Die Bekl. teilte auch mit, dass die Zusage nur für eine Klage unter Abzug einer Nutzungsentschädigung ergehe. Die Bekl. wurde noch einmal mit Anwaltsschreiben vom 21.3.2020 auf die nach Ansicht des Kl. geltende Sach- und Rechtslage hingewiesen. Sie verblieb bei ihrer Rechtsauffassung.
2 Aus den Gründen:
Die Klage ist jedoch unbegründet. Dem Kl. steht ein Anspruch auf Deckungsschutz im Hinblick auf ein etwaiges Verfahren gegen die W, der über die erteilte Deckungszusage hinausginge, aus keinem rechtlichen Gesichtspunkt zu. Insbesondere besteht kein solcher Anspruch aus der zwischen den Parteien bestehenden Rechtschutzversicherung. Die Beklagte hat den zu gewährenden Deckungsschutz in zulässiger Weise mit Schreiben vom 13.3.2020 beschränkt.
Der Inhalt einer Deckungszusage ist durch Auslegung gemäß §§ 133, 157 BGB zu bestimmen (vgl.

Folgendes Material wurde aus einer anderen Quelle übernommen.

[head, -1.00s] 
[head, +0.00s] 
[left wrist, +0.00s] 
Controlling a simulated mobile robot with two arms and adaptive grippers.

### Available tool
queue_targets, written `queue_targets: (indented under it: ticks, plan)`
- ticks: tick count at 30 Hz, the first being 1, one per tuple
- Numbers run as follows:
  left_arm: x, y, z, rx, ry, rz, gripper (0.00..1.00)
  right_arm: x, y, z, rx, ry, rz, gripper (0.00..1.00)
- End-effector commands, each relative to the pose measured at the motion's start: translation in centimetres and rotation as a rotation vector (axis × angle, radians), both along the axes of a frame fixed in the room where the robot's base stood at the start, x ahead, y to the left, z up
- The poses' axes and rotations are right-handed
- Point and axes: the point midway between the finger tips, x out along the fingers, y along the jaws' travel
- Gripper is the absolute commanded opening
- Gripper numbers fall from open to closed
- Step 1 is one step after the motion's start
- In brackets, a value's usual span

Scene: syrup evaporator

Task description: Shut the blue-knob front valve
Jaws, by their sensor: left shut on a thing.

BGH NJW 2014, 3030). Aus dem Wortlaut des Schreibens vom 13.3.2020 ergibt sich für einen durchschnittlichen VN eindeutig eine Beschränkung im Hinblick auf ein Sachverständigengutachten, welches dem Nachweis einer unzulässigen Abschalteinrichtung dient.
Diese Beschränkung erfolgte jedoch gemäß § 18 Abs. 1 Buchst. a) ARB 2006 berechtigt. Die Klausel berechtigt den VR nicht nur, die Gewährung von Rechtsschutz vollständig abzulehnen, sofern der durch die Wahrnehmung der rechtlichen Interessen voraussichtlich entstehende Kostenaufwand in einem groben Missverhältnis zum angestrebten Erfolg steht; vielmehr ist es auch zulässig, nur bestimmte, vom Leistungsversprechen des VRs grundsätzlich umfasste Kosten unter diesen Voraussetzungen vom Deckungsschutz auszunehmen. Die grundsätzliche Möglichkeit eines solchen Vorgehens liegt im Interesse des VNs, da der VR andernfalls gehalten wäre, den Deckungsschutz insgesamt zu versagen, wenn die bloße Möglichkeit einer kostenträchtigen und daher gegebenenfalls gemäß § 18 Abs. 1 Buchst. a) ARB 2006 nicht mehr vom Versicherungsschutz umfassten Beweisaufnahme steht (vgl. OLG Hamm NJW-RR 2022, 259).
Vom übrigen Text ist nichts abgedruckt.